I was reading Julian Barnes' latest book, "Levels of Life", when I got the news. Barnes' book explores, among other themes, his grief following the sudden death of his wife, the editor Pat Kavanaugh, from the same illness.
That unstinting yet poetic exploration deeply influenced how I spoke to Don, when I learned what happened.
I had already underlined this observation:
"Early in life, the world divides crudely into those who have had sex and those who haven't. Later, into those who have known love, and those who haven't. Later still—at least, if we are lucky (or on the other hand, unlucky)—it divides into those who have endured grief and those who haven't. These divisions are absolute, they are the tropics we cross."
Don and I spoke at length one evening, on the phone, and I recalled this passage vividly:
"I swiftly realized how grief sorts out and realigns those around the griefstruck; how friends are tested; how some pass, some fail. Old friendships may deepen through shared sorrow, or suddenly appear lightweight. The young do better than the middle-aged, women do better than men...
I remember a 'dinner-table conversation' in a restaurant with three married friends of roughly my age. Each had known her for many years...and each would have said, if asked, that they loved her. I mentioned her name; no one picked it up. I did it again, and again nothing. Perhaps the third time I was deliberately trying to provoke, being pissed off at what struck me not as good manners but as cowardice. Afraid to touch her name, they denied her thrice, and I thought the worse of them for it."
He also finds the source for his pain, supplied in a letter from one of his friends, a widow:
"...she wrote to me, 'The thing is—nature is so exact, it hurts exactly as much as it is worth, so in a way one relishes the pain. I think if it didn't matter, it wouldn't matter.'"
And "it matters" because of how Barnes views love:
"Love may not lead where we think or hope, but regardless of its outcome it should be a call to seriousness and truth. If it is not that—if it is not moral in its effect—than love is no more than an exaggerated form of pleasure."
But grief, he says, "does not seem to occupy a moral space. The defensive, curled position it forces us into if we are to survive is more selfish. It is not a place of upper air; there are no views. You can no longer hear yourself living."
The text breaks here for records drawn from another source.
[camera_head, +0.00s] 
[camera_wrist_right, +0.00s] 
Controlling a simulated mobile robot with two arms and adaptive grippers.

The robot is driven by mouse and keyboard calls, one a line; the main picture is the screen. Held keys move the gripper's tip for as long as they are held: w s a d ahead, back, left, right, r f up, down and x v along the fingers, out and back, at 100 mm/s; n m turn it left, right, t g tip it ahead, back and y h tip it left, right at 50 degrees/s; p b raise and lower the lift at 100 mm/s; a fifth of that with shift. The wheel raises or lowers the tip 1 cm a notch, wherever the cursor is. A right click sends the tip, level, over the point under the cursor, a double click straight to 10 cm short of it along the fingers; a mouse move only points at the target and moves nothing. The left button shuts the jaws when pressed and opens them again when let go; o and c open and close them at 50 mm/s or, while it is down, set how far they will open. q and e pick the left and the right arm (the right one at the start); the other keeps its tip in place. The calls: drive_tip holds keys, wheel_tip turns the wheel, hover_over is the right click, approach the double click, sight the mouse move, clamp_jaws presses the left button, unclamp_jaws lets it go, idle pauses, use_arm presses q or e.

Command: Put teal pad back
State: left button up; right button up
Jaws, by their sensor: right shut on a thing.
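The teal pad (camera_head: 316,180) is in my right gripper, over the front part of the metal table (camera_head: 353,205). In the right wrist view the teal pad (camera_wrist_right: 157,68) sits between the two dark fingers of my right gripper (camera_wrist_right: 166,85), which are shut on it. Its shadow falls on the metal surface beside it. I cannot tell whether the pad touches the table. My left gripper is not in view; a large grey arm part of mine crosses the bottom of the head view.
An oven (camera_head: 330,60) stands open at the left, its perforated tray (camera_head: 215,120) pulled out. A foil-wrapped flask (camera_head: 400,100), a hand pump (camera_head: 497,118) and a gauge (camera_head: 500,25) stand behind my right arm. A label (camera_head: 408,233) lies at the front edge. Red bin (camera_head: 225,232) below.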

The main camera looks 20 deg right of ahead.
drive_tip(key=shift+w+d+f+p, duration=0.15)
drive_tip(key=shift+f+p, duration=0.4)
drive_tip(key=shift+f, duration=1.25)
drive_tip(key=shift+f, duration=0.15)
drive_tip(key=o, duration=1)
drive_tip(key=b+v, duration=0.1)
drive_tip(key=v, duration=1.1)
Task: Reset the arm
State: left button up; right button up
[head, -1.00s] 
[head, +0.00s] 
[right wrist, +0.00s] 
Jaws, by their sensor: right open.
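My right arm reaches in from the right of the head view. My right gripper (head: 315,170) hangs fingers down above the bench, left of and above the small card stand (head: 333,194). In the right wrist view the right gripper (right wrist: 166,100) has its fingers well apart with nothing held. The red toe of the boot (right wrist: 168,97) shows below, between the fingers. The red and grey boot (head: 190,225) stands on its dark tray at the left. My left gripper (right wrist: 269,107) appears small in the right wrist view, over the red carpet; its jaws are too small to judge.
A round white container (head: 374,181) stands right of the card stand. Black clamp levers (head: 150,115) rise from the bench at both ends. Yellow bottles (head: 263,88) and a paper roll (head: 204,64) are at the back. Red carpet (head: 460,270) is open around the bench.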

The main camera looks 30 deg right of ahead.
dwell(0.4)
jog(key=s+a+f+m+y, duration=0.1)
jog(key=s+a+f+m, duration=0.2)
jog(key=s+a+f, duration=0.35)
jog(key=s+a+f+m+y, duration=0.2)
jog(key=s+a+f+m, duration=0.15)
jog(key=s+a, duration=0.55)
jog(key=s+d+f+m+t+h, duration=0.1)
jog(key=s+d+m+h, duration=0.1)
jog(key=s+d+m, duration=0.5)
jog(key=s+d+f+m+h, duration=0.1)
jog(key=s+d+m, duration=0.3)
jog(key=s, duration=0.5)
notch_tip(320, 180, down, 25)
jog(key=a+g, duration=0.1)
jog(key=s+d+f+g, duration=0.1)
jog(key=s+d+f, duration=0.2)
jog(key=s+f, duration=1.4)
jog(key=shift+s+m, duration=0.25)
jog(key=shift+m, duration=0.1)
No surprise, then, that Barnes considers taking his life, but realizes, "insofar as she was alive at all, she was alive in my memory" and asks himself, "... how am I to live? I must live as she would have wanted me to."
Without Barnes' witness to the wildness and depth of his grief, I might have stumbled through a conversation focused on facts and details. But thanks to his magnificent writing, I was able to stay with my friend to reminisce about their love for one another, and the passage he had recently entered.
Conversations with bereaved friends grow more frequent. I hope to be present to each as he or she wishes—to not avoid mentioning the absent partner, as Barnes' friends (and some of my mother's) did, perhaps in a misguided wish to "not bring it all back".
It's a scary conversation when one is relieved of sure-fire comforts and clichés, but it's real, and it is just one of the ways we can take care of one another, as this generation faces its last decades.